No sé si generalizo demasiado pero casi creo que en todas partes uno puede encontrar huellas de problemas, disputas y tensiones que ocupan el lugar que la cuestión nacionalista parece tener en Cataluña, es decir, situaciones que de tal modo toman el primer lugar en la atención, que los implicados sienten que todo se define frente a ello. Así por ejemplo, en el plano personal hay gente que siente que el tema de su soledad, su realización profesional o su salud es lo más importante del mundo entero. Y lo que quiero destacar es que cuando uno tiene un tema que es “el” tema, uno no alcanza a percibir ni la novedad ni la hermosura ni la potencia de la propuesta de Cristo.
Mi ejemplo favorito en este sentido es el capítulo primero de los Hechos de los Apóstoles, cuando el Señor Resucitado anuncia el Don por excelencia, la efusión del Espíritu Santo. Está Cristo prometiendo la llegada del Espíritu y he aquí como reaccionan los apóstoles: “Señor, ¿es en este momento cuando vas a restablecer el Reino de Israel?” (Hechos 1,6) Su fijación con el tema de “el reino de Israel” hace que no tengan oídos para la hermosura, la gracia y la potencia que Cristo les está anunciando. Por supuesto, si uno revisa la historia y el contexto inmediato en que ellos habían vivido, es apenas lógico y natural lo que sienten y piden, pero de todos modos es inmenso el contraste entre lo que el Señor quería darles y lo que ellos esperaban de él.
Centrarse demasiado en la propia historia y las propias necesidades puede ser un camino acelerado para perderse las riquezas y promesas de Dios. A veces uno está tan concentrado en lo que uno ve que se le puede olvidar que uno no es el único que ve.
Otro ejemplo interesante es el de la Samaritana.
Le dice la mujer: «Señor, dame de esa agua, para que no tenga más sed y no tenga que venir aquí a sacarla.» El le dice: «Vete, llama a tu marido y vuelve acá.» Respondió la mujer: «No tengo marido.» Jesús le dice: «Bien has dicho que no tienes marido, porque has tenido cinco maridos y el que ahora tienes no es marido tuyo; en eso has dicho la verdad.» Le dice la mujer: «Señor, veo que eres un profeta. Nuestros padres adoraron en este monte y vosotros decís que en Jerusalén es el lugar donde se debe adorar.» (Juan 4,15-20)

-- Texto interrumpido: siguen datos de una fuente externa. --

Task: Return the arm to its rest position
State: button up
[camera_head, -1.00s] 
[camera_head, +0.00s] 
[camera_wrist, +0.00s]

Por una parte, ella ve que Jesús “es un profeta;” por otra, su mente no se abre todavía a la luz de este profeta en la novedad que trae, sino que su mente y su corazón empiezan por revivir la controversia entre judíos y samaritanos. Es como si le dijera: “Sí, sí, muy bueno eso que dices, pero para saber qué terreno piso y si tu eres de fiar, ¿dime de qué lado estás en cuanto a nuestra antigua controversia de judíos y samaritanos?”
Cuando Mons. Jaume Pujol llegó a Tarragona la gente no preguntó si era un don, si podía traer algo bueno, si era fiel al depósito de los apóstoles, si tenía celo misionero. La única pregunta, la pregunta que lo encerró todo (y que motivó el “cacerolazo” de ese día) fue: “¿Es de Tarragona? ¿Va en favor de la nación catalana? ¿Por qué no han elegido a uno de los nuestros?” Por un lado es comprensible esa sensibilidad, a la vista de la historia de esta región, pero por otro, es más evidente a qué clase de miopías o cegueras puede verse uno abocado si todo lo razona desde las propias expectativas y la propia visión.

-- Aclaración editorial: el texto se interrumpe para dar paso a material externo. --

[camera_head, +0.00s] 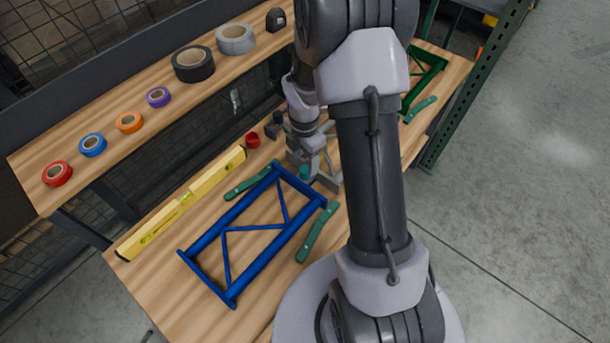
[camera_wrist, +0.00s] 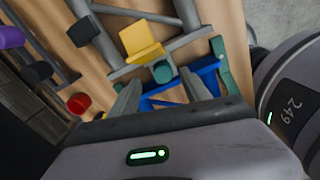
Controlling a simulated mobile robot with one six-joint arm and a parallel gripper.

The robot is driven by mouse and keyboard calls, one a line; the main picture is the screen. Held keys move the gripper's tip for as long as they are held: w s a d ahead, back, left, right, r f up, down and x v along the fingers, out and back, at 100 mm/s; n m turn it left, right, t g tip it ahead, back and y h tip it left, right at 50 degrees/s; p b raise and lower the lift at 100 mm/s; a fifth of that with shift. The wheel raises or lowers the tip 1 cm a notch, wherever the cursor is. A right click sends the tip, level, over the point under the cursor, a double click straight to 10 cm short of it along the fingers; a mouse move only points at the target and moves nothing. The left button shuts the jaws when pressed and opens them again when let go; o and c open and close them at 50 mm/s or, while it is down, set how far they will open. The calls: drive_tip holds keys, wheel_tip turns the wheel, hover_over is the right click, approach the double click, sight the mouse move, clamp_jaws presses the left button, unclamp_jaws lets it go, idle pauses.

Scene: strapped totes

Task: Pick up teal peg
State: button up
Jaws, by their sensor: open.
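The teal peg (camera_head: 304,172) is a small, short piece near the far corner of the blue frame, right by my gripper (camera_head: 312,176) in the head view. In the wrist view the teal peg (camera_wrist: 162,71) shows as a small round shape just beyond and between my two fingertips (camera_wrist: 160,80). The fingers are apart, with nothing held between them. I cannot tell how far the peg is from the fingertips in depth. In the head view my gripper partly hides the area around the peg.
The blue frame (camera_head: 254,228) lies on the wooden bench, with teal straps (camera_head: 318,231) (camera_head: 248,181) beside it. A yellow level (camera_head: 185,202) lies left. A red cylinder (camera_head: 253,140) stands near my gripper. A yellow block (camera_wrist: 140,38) and grey frame (camera_wrist: 185,40) show in the wrist view.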

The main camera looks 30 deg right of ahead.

El reto de los nacionalismos no es el único para la evangelización. Sin embargo, los espejos que tenemos en iglesias nacionales o nacionalistas a lo largo de los últimos siglos dan para más de una reflexión. Se puede argumentar, de hecho, que el Protestantismo jamás hubiera pasado de ser una anécdota sin el componente nacionalista. El deseo de ser más inglés que cristiano dio a luz al Anglicanismo, por ejemplo. Y es gracioso que se diga: “Seremos cristianos pero a la manera nuestra, sin injerencias extranjeras (léase: de Roma)” cuando la fe les llegó a los ingleses, como nos ha llegado a todos “del extranjero.”